Amherst verbal code starts war of words

November 24, 1995

A draft "harassment policy" at the biggest college campus in New England has resurrected the debate about university speech codes. It aims to punish "verbal or physical conduct" that "discriminatorily alters" the conditions under which individuals or groups live at the Amherst campus of the University of Massachusetts.

The proposed rules, say its critics, are at best bureaucratic gobbledygook and at worst a recipe for a "micro-regulation" of college life that erodes free speech. And a provision that students sit on panels to decide harassment cases could see them passing judgement on professors, it is claimed.

The university administration is seeking to bar harassment on the basis of "race, colour, national or ethnic origin, gender, sexual orientation, age, religion, marital status, veteran status or disability".

The campus's Graduate Employees Organisation, a 3,000-member union for graduate students who work on campus, wants to add "citizenship, culture, HIV status, language, parental status, political affiliation or belief, and pregnancy status" to the list. So-called speech codes, guidelines for what is acceptable speech on campus, have largely gone out of fashion in United States academia. Overturned by courts as unconstitutional, they often appear to inflate minor incidents of racial or personal tension rather than improve campus harmony.

"I cannot imagine why the university wants to cause itself embarrassment when such policies have been struck down all over the country," said Daphne Patai, a professor of Spanish and Portuguese at Amherst. "I have not heard a single faculty member defend it."

Professor Patai, who is Jewish, went so far as to compare the harassment policy to the German term Gleichschaltung, which she translated as "bringing into alignment, coordination" and that was "what Nazi life is all about". The university was trying to make itself a place "where nobody will ever be upset about anything," she said.

Amherst has never been far from the front-line in the college "culture wars". The magazine of the National Association of Scholars, a conservative-leaning organisation, recently published an article called "Weimar at Amherst", another reference to Germany.

Chancellor David Scott has promised a series of "statements" on consensual relations, work place violence, gender-neutral language, and religious displays and holidays.

In a statement he said the proposals were the product of seven years' deliberations and will now go to a new task force for wideconsultations.

James Delle, an anthropology student who heads the GEO, said one reason for the new rules was to protect teachers' assistants who have suffered abuse from students, including late-night phone calls, for assigning readings that are considered politically correct.

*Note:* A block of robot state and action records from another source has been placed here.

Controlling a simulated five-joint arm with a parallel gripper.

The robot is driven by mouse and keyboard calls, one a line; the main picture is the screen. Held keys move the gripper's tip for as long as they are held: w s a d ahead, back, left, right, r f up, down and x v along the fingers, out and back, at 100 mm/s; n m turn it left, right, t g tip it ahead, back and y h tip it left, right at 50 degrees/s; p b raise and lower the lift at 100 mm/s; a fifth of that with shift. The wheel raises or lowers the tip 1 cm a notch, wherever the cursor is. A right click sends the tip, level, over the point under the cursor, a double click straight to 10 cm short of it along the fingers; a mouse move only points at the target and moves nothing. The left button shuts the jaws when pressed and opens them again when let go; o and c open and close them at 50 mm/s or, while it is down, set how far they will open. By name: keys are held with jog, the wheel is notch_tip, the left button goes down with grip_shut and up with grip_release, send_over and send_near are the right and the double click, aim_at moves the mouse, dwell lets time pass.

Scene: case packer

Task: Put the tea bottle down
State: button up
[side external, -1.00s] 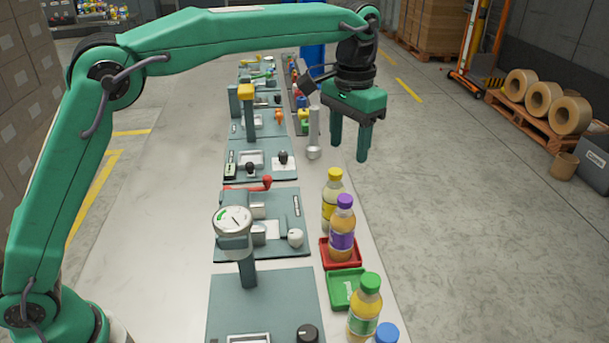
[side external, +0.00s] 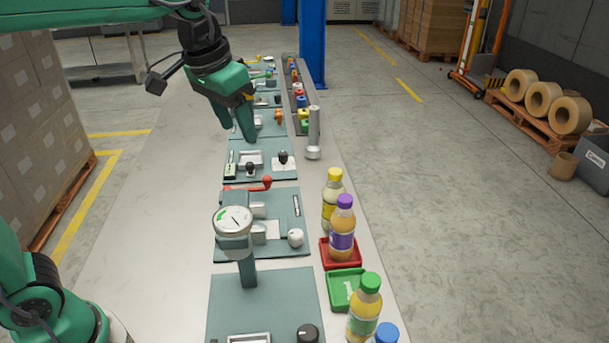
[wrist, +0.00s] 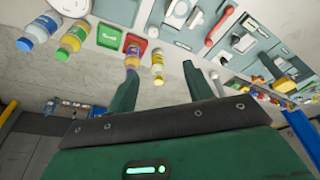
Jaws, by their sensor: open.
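Several capped bottles of yellow-orange drink stand upright along the table's right side; I cannot tell by label which is tea. The purple-capped bottle (side external: 342,240) stands in the red tray (side external: 327,256). The yellow-capped bottle (side external: 331,205) is just behind it. The green-capped bottle (side external: 365,315) stands beside the empty green tray (side external: 344,287). A blue-capped bottle (side external: 386,333) is cut off at the bottom edge. My gripper (side external: 236,132) is open and empty, raised above the far panels, away from the bottles. In the wrist view the purple-capped bottle (wrist: 132,57) is partly hidden by a finger.
A gauge on a post (side external: 233,222) stands near the front. Panels with knobs and a red lever (side external: 267,182) line the table. A grey metal post (side external: 313,130) rises behind the bottles. The table's left part (side external: 150,240) is clear.

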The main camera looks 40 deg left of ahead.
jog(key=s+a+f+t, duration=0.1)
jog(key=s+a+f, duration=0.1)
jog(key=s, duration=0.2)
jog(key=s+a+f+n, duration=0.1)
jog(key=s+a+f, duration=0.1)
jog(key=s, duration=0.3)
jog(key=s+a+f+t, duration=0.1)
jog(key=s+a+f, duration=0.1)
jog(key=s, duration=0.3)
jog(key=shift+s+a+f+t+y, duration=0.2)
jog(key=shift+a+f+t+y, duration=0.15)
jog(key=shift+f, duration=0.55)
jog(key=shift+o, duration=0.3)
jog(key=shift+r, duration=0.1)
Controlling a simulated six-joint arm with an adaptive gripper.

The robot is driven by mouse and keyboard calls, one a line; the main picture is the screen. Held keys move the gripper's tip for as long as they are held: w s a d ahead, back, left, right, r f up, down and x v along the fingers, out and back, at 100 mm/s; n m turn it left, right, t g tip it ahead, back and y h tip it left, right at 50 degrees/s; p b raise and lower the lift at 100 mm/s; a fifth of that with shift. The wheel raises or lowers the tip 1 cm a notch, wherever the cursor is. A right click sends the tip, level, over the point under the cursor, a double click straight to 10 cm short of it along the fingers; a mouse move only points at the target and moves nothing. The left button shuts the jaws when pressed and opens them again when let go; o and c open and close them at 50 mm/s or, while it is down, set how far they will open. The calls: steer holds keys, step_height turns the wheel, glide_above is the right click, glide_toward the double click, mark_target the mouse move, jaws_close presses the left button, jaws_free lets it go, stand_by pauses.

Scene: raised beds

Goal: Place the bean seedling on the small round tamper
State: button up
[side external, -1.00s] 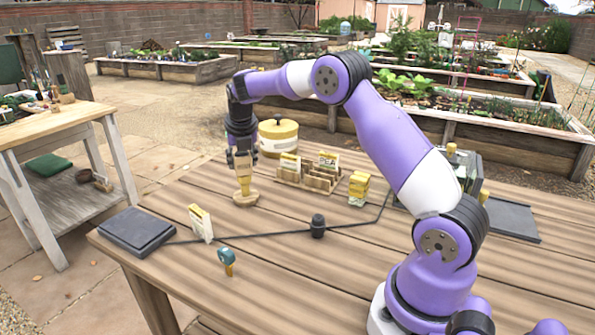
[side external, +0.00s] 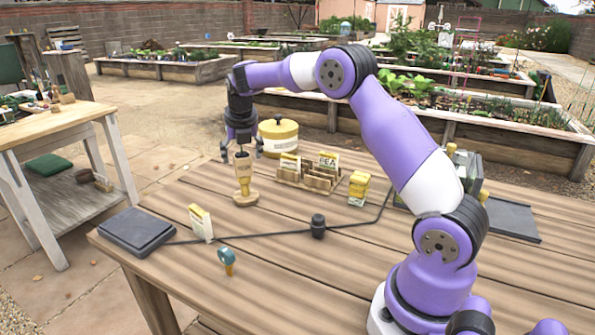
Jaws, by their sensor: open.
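A small tan tapered piece (side external: 243,172) with a dark top and markings stands upright on a round wooden base (side external: 246,198) on the table. The tapered piece looks like the bean seedling's pot and the base like the small round tamper; no leaves can be made out. My gripper (side external: 241,151) is open, pointing down, just above the piece with its fingers spread to either side of its top. The fingers appear clear of it.
A cream and yellow lidded pot (side external: 278,138) stands close behind my gripper. A wooden packet rack (side external: 308,177), yellow packets (side external: 358,187), a leaning packet (side external: 200,223), a teal-headed peg (side external: 227,260), a dark pad (side external: 137,232) and a cable with a black knob (side external: 318,226) share the table.

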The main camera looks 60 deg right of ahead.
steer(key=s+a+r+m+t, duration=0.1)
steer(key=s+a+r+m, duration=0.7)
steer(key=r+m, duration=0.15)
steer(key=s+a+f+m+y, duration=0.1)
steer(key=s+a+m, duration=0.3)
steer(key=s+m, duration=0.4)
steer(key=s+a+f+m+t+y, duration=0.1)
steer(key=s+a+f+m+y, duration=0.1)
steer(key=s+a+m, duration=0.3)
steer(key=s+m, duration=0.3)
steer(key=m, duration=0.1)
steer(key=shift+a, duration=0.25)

Women teachers' assistants have been told "you are nothing but a radical feminist lesbian, you are trying to indoctrinate us", Mr Delle reported. Though five professors including Professor Patai have signed their names to lengthy critiques of the policy as vague and contradictory, he down-played the "political rantings of one or two faculty members".

The importance of what constitutes "hate speech" on campus came home again this week. The Daily Collegian newspaper published two columns by a graduate student Hussein Ibish on the assassination of President Yitzhak Rabin. One detailed alleged atrocities committed by Rabin during his military career.

The other, called "Zionism and Assassination", alleged it was Zionists who bombed synagogues in Arab countries to create terror and compel Jews to leave for Israel. According to Larry Goldbaum, director of Amherst's Jewish affairs office, Jewish students were "deeply upset".

Mr Goldbaum's job was only created last May after the controversial visits of a succession of African-American speakers, including Nation of Islam leader Louis Farrakhan, because they claim Jews have played a role in oppressing and controlling blacks.

"We do need to find ways in which we can create an environment in which all of us can live without feeling threatened or harassed because of our group identity," Goldbaum said. "But I don't know that a speech code is the way to do that."

There have been other isolated examples of racism at Amherst. A cafeteria staff worker was accused of making a racist joke, a Haitian dormitory adviser was punched and abused by a non-student visitor, a retired mathematics professor was accused of anti-Semitism. But all were dealt with under existing rules, university staff said.

Similar policies at the Universities of New Hampshire, Michigan, Wisconsin and Pennsylvania, Stanford and George Mason in Washington DC have been struck down on free speech grounds.

The University of Pennsylvania abandoned its code after a Jewish student was charged with racial harassment for using the Yiddish term "water buffaloes". After a national controversy, he won a student-government seat running as the "water-buffalo guy".